Murderer Who Ate His Own Eye Asks to Be Spared Execution by Claiming Insanity

Andre Thomas was sentenced to death after he murdered his former partner, his four-year-old son and a 13-month-old girl. This photo was taken before he ripped out his remaining eye and reportedly ate it. REUTERS/Texas Department of Criminal Justice/Handout

A convicted murderer who has ripped out one of his eyeballs and claims to have eaten another is launching a fresh attempt to avoid execution on mental health grounds.

35-year-old Andre Thomas was found guilty of murdering his estranged wife and her two young children in 2004—his four-year-old son and a 13-month-old girl. He stabbed all three to death, cut out their hearts and threw them in the trash.

Immediately after, Thomas attempted suicide by stabbing himself in the chest. He confessed to the murders at Sherman Police Department and told officers that God had told him to kill Boren and the children.

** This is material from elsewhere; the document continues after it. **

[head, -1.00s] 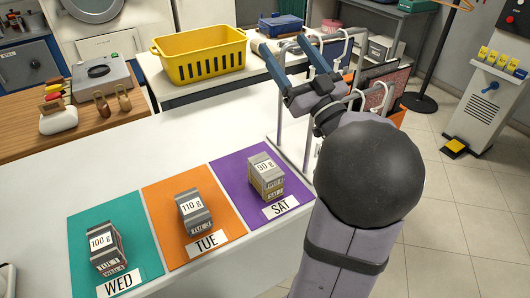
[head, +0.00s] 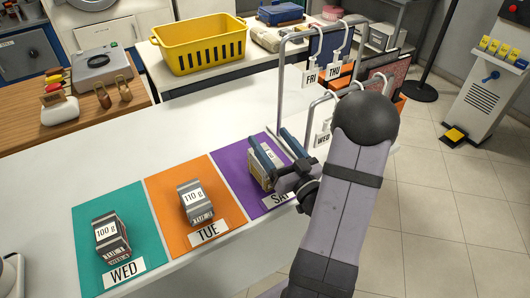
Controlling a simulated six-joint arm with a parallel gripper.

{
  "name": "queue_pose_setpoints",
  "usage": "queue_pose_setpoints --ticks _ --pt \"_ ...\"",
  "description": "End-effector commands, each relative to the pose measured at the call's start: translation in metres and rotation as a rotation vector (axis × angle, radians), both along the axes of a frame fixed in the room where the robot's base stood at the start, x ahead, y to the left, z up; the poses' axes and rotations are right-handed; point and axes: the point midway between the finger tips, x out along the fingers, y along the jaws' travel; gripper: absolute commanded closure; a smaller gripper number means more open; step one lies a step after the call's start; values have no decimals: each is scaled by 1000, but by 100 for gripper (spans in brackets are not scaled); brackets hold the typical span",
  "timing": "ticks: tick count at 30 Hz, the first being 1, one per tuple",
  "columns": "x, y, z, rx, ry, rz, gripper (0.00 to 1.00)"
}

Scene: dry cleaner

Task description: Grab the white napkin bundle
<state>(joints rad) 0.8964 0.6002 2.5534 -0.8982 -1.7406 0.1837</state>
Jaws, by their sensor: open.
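Three bundles, each with a weight label, stand on coloured mats. The 90 g bundle (head: 257,174) is on the purple SAT mat (head: 229,161), partly hidden by my gripper (head: 273,145). The gripper's blue fingers are open and low at this bundle; I cannot tell whether they straddle it or touch it. The grey 110 g bundle (head: 196,202) is on the orange TUE mat (head: 168,187). The dark-striped 100 g bundle (head: 110,234) is on the teal WED mat (head: 87,268). None is plainly white, so I cannot tell which is the white napkin bundle.
A metal rack (head: 280,85) with hanging day tags stands close behind my gripper. A yellow basket (head: 198,50) sits on the rear table. A wooden counter (head: 135,118) is at left. The white table (head: 165,140) is clear behind the mats.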

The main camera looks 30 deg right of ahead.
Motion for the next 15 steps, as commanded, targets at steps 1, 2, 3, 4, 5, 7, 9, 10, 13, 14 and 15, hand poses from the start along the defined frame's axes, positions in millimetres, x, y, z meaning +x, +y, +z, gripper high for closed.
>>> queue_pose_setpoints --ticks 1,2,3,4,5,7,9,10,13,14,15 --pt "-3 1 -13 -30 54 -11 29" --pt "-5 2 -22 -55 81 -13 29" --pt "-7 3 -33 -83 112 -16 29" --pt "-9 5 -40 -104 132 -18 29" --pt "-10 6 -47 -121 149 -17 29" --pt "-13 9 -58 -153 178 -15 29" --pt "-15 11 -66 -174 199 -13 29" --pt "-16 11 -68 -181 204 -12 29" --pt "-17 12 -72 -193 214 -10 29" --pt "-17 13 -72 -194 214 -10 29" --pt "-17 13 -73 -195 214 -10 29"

Five days after his arrest, Thomas ripped out one of his eyeballs. According to KSAT, Thomas plucked out his remaining eye in 2009 and told other prisoners he had eaten it.

Thomas' legal team has been appealing and arguing the sentence for 14 years on the grounds their client is mentally ill, according to AJC. On Tuesday, Thomas' attorney—Catherine M.A. Carroll—argued before the Fifth Circuit Court of Appeals in New Orleans.

In written filings before the court appearance, Carroll said her client's mental health had been untreated and undiagnosed "until after the delusions it caused led him to commit the crime here."

She also argued Thomas' previous lawyers did not challenge for a competency hearing and that the court allowed racially biased jury members to sit. According to an editorial by the Houston Chronicle, the jury was entirely white and four openly expressed opposition to interracial relationships.

20-year-old Christine Boren, the murdered partner, was white. "We should stay within our bloodline," one juror reportedly said.

According to a March 2013 edition of the Texas Monthly, Thomas believed his son and Boren's daughter had forgiven him for the murders. "I thought it was what God wanted me to do," Thomas told the magazine. "I love her (Boren), and I need her to forgive me."

Assistant Texas Attorney General Fredericka Sargent and the prosecution contested Thomas' right to appeal.

"The Fifth Circuit has consistently refused to find a connection between the intellectually disabled and the mentally ill, repeatedly rejecting arguments like the one Thomas makes now," Sargent said. According to Texas Monthly, Thomas had attempted suicide twice by the age of 13.

The prosecution claimed there was no evidence of mental illness from Thomas within two months of the murders.